**** Source data
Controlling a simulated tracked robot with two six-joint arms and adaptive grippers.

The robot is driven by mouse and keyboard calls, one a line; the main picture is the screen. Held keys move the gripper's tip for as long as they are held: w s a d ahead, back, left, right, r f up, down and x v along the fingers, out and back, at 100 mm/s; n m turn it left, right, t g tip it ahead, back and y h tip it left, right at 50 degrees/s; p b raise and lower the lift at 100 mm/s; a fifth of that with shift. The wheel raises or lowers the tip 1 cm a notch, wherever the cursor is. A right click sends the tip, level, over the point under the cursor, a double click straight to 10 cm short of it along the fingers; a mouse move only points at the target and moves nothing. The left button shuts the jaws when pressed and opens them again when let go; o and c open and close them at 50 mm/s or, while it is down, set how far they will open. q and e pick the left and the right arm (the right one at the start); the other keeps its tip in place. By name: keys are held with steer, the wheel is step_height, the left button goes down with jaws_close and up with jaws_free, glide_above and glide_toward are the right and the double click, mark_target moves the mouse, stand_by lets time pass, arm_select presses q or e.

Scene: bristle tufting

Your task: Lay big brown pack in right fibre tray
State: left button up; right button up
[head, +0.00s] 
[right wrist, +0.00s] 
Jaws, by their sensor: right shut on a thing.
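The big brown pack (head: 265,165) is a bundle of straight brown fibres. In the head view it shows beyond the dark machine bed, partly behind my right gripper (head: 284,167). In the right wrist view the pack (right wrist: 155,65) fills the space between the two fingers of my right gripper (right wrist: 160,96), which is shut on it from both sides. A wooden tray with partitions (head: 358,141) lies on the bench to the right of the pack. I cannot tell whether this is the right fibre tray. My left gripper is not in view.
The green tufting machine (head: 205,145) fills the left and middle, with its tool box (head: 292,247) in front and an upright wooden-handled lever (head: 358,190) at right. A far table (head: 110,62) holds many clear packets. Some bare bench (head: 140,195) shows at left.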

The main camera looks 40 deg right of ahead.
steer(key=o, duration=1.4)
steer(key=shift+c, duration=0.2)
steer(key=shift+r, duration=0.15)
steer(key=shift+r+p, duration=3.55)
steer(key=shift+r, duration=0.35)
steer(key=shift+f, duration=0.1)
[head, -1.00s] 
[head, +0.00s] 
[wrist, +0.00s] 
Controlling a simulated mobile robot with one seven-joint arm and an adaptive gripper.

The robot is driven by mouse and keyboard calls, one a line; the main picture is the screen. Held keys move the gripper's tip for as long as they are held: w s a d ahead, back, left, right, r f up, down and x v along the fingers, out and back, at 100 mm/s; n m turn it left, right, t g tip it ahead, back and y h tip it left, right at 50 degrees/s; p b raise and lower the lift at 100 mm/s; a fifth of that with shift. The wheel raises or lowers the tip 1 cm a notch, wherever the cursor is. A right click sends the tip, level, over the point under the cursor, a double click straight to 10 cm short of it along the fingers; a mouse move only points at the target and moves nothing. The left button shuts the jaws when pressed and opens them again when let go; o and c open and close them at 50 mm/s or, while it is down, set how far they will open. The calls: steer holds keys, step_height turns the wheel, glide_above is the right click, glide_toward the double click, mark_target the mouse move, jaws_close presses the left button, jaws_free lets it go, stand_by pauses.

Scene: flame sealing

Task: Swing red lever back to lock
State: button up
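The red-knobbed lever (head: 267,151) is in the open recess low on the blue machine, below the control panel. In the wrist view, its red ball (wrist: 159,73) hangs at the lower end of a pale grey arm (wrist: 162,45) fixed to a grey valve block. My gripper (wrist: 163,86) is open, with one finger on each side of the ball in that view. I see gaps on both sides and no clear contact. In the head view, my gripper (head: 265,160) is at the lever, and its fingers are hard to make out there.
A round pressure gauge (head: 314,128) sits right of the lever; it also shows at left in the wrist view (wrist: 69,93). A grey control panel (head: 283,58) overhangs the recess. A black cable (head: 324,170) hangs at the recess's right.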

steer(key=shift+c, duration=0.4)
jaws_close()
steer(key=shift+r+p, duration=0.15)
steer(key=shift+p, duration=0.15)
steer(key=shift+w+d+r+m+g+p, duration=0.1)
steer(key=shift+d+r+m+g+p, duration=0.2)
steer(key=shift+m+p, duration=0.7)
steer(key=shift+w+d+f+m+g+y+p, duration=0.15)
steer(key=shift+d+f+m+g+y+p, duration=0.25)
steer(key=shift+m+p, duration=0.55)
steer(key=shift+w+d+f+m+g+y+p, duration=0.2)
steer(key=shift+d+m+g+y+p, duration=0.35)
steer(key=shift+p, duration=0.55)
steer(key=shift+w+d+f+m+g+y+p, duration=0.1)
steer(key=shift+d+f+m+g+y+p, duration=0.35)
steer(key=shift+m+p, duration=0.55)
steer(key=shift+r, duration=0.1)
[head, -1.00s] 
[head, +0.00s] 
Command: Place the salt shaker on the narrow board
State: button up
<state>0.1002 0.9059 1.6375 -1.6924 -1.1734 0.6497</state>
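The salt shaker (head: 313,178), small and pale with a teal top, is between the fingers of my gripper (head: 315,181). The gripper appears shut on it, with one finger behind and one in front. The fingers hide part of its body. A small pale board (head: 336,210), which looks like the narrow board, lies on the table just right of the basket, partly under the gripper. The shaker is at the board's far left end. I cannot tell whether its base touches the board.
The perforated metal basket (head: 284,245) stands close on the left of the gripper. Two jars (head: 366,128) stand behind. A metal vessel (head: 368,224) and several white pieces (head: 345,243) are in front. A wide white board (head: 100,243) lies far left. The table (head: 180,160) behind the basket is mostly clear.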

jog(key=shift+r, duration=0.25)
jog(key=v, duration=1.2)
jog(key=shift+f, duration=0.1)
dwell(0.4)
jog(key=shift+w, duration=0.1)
********
Task requirements
From the listing above, collect every line that mentions the word "Controlling".

Task response
Controlling a simulated tracked robot with two six-joint arms and adaptive grippers.
Controlling a simulated mobile robot with one seven-joint arm and an adaptive gripper.

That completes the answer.